A review is given of the photochemical processes which determine the distribution of important minor constituents in the stratosphere and mesosphere. Although it is necessary to consider many reactions, it seems that for the first time satisfactory rate data are available for most of these processes. There is, however, a lack of knowledge about the detailed steps of the gas-phase oxidation of methane which affects theoretical results in the lower stratosphere. It is shown that rather fair agreement exists between the calculated and measured concentrations of several of the constituents. However, deviations exist concerning CH 4 , H 2 , and the NO profile which was obtained with the chemiluminescent technique.Nitrogen oxides catalyze destruction of ozone and reduce total ozone in the atmosphere considerably. The reduction of ozone by other reactions is also discussed. Some estimates are presented of the ozone reductions which could result from the operation of large fleets of supersonic aircraft due to exhaust injections of nitrogen oxides into the stratosphere.It is indicated that total ozone is rather insensitive to variations in the stratospheric water vapor content (there is a slight increase in total ozone, when the H 2 O content is increased). Total ozone is, however, much more sensitive to changes in the stratospheric NO x content.
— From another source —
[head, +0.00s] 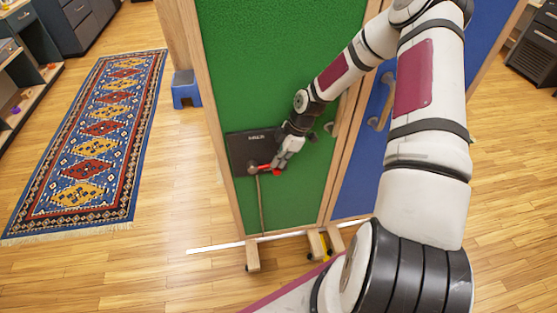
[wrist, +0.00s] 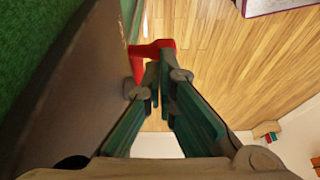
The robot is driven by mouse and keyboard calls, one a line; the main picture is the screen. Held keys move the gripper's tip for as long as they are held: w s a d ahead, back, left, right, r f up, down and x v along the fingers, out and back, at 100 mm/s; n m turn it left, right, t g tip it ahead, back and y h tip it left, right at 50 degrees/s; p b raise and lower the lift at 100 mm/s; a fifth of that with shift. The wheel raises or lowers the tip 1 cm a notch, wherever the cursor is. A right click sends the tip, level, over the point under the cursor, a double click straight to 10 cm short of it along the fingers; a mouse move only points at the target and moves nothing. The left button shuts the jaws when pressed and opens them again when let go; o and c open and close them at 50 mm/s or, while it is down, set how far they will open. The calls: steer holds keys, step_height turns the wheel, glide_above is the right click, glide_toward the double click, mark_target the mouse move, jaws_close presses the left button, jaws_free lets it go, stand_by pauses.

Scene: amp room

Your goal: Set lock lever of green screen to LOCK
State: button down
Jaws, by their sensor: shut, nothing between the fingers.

Variations in the stratospheric NO x content over long periods may explain those variations which have taken place in total ozone. It is essential to monitor variations in the solar output in the wavelength region 1750–2400 Å, as these may change the stratospheric NO x content and ozone production rates.The reintroduction of the ozone-destroying reaction HO 2 + O 3 → OH + 2O 2 leads to an increase in calculated total ozone. The reason for this surprising result is given.A discussion is given of the possible role of vibrationally excited H 2 and electronically excited O 3 in the photochemistry of the mesosphere and thermosphere.